Folk Club Bonn im November
2021 – endlich wieder an alter Stelle
Folk Club wieder im Saal bei Dotty’s vermittelt fast das Gefühl, es sei
alles wieder beim Alten. Aber das Gefühl trügt, der Saal ist nicht einmal zur
Hälfte gefüllt. Immerhin, ein Anfang ist gemacht und die Hoffnung … Oje, zu dem
etwas verspäteten Zeitpunkt, zu dem euer Hofberichterstatter dies schreibt,
sieht die Konzertwelt schon wieder wesentlich düsterer aus.

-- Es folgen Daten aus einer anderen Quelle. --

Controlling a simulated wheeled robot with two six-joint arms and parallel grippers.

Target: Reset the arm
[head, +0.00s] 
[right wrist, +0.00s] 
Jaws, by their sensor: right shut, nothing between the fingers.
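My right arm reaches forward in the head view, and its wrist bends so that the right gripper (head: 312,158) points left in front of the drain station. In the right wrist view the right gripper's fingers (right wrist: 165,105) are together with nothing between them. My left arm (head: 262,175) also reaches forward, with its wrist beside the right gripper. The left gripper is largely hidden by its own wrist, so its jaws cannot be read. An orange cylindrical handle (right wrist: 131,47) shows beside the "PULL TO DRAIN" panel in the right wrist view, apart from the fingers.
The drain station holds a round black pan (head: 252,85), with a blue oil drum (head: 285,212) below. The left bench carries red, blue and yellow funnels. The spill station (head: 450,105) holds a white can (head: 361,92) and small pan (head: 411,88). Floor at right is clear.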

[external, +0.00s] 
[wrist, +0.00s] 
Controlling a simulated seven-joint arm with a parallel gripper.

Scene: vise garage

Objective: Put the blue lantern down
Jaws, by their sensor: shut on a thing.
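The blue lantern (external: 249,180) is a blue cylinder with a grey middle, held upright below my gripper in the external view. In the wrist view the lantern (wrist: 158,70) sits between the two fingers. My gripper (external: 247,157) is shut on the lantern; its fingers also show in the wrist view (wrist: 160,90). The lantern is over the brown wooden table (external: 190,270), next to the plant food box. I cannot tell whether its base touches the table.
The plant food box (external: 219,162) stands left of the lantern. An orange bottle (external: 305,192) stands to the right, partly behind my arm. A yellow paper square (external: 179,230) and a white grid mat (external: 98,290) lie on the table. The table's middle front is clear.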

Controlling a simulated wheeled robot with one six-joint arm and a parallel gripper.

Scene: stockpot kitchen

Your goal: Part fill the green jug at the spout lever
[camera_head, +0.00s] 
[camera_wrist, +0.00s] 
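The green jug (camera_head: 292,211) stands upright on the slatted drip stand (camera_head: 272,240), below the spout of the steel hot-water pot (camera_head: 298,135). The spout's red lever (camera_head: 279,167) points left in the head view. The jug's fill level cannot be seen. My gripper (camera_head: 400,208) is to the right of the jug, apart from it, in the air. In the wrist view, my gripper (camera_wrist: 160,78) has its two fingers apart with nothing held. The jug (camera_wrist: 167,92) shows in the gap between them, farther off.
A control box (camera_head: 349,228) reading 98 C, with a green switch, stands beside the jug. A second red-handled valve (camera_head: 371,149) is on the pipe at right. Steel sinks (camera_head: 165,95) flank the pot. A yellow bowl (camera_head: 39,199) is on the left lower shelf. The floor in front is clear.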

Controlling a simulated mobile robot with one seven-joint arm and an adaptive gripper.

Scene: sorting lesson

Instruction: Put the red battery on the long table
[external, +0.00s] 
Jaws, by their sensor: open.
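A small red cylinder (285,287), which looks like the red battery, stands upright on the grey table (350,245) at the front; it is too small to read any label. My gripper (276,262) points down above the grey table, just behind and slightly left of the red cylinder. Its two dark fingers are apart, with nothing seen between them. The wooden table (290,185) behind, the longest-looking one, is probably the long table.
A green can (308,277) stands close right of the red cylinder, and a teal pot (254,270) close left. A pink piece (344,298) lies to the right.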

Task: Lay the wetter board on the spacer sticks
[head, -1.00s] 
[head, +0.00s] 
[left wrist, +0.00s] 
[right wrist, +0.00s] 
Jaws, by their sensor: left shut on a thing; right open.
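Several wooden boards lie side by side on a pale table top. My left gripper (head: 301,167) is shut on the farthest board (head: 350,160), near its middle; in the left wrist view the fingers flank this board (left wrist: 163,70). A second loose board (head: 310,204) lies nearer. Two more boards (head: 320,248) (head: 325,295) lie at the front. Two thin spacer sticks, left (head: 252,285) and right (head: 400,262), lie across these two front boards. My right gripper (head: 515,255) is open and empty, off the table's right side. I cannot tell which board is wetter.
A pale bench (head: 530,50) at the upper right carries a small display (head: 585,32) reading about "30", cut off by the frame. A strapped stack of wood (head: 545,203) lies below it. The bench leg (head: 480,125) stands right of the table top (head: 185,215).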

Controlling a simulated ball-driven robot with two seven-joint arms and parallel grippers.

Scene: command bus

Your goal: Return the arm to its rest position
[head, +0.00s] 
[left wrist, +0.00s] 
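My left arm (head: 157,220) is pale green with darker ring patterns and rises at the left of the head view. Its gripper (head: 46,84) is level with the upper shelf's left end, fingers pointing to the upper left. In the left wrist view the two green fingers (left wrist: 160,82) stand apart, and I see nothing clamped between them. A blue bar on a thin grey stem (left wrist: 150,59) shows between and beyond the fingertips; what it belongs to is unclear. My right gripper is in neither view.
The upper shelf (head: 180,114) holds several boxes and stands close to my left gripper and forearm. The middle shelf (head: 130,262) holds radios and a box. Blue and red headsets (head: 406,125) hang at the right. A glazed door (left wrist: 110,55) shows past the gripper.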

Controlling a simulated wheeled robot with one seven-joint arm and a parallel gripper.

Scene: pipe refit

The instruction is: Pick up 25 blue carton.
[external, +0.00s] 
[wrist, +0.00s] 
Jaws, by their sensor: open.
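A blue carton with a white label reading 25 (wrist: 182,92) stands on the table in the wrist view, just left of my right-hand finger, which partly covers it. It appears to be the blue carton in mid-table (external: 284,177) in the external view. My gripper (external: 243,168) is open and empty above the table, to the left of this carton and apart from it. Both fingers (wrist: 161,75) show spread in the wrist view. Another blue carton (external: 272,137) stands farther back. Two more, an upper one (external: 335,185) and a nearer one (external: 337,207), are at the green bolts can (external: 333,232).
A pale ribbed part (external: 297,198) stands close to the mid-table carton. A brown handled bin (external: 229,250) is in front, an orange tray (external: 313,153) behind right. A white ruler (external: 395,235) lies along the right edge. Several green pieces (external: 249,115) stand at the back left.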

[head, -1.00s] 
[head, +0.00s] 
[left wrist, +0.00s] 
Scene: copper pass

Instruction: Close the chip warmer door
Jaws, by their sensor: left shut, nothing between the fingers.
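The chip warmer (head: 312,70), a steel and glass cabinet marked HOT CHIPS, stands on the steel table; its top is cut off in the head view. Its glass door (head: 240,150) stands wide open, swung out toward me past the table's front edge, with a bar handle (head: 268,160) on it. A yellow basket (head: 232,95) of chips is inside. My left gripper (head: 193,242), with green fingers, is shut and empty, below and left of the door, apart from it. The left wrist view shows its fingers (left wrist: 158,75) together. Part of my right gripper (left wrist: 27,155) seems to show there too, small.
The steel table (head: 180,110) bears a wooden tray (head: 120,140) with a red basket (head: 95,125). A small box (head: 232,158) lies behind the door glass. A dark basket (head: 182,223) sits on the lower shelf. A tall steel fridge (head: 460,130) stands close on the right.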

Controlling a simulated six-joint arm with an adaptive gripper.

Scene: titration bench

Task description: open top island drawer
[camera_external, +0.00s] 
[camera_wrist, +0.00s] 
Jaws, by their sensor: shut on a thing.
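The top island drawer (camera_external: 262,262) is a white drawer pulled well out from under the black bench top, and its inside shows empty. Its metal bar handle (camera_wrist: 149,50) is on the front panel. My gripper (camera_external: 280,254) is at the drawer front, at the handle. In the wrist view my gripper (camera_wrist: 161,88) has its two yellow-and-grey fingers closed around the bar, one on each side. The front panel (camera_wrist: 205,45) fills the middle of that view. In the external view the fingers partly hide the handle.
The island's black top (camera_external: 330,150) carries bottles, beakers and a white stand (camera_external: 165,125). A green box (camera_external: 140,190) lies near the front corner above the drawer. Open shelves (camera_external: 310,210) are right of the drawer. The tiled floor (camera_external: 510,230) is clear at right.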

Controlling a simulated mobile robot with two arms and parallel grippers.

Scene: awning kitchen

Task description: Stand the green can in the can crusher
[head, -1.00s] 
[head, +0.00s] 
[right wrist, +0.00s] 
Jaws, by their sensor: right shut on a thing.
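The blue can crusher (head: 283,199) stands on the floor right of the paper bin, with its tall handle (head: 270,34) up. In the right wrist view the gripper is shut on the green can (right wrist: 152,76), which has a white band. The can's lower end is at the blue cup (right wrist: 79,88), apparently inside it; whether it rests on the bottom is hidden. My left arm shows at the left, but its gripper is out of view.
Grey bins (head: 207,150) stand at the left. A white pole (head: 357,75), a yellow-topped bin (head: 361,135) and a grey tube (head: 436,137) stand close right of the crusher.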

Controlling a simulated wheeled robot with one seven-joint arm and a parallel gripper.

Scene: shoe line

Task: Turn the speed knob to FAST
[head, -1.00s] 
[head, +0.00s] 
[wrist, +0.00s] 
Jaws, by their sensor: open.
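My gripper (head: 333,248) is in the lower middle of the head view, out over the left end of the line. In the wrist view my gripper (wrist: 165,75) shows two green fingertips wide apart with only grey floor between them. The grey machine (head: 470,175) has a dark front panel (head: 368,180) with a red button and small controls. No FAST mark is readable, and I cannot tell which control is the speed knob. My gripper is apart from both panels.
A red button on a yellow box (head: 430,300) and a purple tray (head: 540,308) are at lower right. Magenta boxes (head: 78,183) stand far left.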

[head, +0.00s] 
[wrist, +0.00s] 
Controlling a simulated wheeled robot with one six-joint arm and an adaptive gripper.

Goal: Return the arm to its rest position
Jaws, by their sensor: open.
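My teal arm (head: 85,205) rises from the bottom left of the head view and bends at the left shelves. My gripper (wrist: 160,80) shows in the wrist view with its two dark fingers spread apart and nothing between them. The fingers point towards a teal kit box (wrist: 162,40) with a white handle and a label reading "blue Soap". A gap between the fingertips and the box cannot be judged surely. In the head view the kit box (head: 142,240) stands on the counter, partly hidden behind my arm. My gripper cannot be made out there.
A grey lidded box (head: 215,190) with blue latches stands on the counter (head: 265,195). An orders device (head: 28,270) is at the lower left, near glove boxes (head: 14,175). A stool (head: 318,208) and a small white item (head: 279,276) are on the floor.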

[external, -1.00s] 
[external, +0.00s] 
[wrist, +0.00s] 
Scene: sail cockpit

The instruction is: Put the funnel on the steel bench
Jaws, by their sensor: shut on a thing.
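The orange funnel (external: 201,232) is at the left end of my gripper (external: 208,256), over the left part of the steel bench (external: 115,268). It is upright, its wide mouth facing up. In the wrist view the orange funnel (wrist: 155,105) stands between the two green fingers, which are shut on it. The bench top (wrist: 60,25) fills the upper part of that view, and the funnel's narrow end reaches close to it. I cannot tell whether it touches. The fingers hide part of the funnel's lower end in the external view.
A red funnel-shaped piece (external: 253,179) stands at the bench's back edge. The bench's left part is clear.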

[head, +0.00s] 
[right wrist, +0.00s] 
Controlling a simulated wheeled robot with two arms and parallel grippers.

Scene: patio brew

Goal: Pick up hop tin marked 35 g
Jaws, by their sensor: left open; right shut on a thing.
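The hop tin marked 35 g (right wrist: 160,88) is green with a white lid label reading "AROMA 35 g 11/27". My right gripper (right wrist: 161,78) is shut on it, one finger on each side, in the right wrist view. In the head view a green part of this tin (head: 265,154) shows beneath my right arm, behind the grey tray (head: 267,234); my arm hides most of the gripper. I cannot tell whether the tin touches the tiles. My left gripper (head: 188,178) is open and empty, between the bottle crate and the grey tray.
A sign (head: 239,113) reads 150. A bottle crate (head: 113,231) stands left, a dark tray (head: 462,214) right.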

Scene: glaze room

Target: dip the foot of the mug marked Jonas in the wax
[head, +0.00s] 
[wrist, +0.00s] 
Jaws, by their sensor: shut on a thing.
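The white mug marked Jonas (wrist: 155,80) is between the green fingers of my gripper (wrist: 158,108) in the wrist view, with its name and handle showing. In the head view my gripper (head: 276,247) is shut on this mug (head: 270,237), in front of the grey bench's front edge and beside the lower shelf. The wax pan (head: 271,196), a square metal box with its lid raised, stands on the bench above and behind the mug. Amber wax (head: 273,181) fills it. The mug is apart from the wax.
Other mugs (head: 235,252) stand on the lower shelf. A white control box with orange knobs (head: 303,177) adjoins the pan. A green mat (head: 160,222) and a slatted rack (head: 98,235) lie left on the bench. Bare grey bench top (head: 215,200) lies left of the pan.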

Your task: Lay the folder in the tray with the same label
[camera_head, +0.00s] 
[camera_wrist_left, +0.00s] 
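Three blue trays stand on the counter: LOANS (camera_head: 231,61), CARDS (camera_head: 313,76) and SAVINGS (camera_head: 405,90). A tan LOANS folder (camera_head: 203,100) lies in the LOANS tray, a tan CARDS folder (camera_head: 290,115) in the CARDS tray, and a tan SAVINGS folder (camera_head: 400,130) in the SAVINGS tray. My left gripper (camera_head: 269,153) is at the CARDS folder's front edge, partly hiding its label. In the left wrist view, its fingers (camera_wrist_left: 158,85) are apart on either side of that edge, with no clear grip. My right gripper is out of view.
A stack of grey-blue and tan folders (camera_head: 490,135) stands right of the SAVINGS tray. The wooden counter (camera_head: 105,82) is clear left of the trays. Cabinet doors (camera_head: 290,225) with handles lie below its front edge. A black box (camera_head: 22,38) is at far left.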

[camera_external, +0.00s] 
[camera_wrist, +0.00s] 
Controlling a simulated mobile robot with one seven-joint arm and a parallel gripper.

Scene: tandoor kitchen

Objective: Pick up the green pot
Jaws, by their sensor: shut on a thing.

Aber mit welcher Nummer müssen wir die Ausgabe vom 5. November 2021
versehen? John Harrison, der unermüdliche Verfechter der Kontinuität, gibt ihr
die Nummer 119 und schließt dabei auch die, nun ja, nicht ganz rassereinen
Veranstaltungen ein, die seit dem letzten „richtigen“ Folk Club im März 2020
stattgefunden haben. Wenn der Meister das so bestimmt, wollen wir nicht meckern.
Der Abend war aber aller Ehren wert. Dabei muss man im Hinterkopf haben,
dass an eine ordentliche Planung von Auftritten nicht zu denken war, da im
Vorfeld niemand überblicken konnte, was im November möglich oder nicht möglich
sein würde. Eine Veranstaltung im Freien, wie noch im Oktober, konnte
jedenfalls nicht ins Auge gefasst werden.
Wie üblich eröffnete John Harrison den Abend, aber nicht allein –
Allzweckwaffe und Virtuosin an der Geige Eva Henneken und er starteten
mit einem schwungvollen Instrumental, einem (oder heißt es einer?) Celtic Air.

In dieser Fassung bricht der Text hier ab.